SUPPLIED RECORDS:
>>>

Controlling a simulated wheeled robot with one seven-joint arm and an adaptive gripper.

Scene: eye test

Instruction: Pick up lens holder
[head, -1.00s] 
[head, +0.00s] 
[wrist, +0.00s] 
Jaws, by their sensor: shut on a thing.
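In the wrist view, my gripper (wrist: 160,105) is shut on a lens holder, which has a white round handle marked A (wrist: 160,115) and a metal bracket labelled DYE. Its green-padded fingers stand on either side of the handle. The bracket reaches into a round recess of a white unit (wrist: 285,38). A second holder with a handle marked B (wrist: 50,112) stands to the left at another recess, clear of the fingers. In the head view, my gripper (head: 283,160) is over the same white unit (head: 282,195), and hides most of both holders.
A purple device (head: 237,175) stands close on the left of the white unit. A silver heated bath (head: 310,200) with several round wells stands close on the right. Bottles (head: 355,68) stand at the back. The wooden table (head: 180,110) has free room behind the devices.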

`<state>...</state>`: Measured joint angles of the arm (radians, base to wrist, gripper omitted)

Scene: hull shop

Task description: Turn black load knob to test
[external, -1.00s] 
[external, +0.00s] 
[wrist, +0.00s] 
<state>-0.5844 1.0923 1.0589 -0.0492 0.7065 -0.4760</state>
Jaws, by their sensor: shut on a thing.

<<<

WRITTEN REQUEST: Give the number of lines in the listing above that contain "joint", and nothing else.

RESULT FOR THIS TASK: 2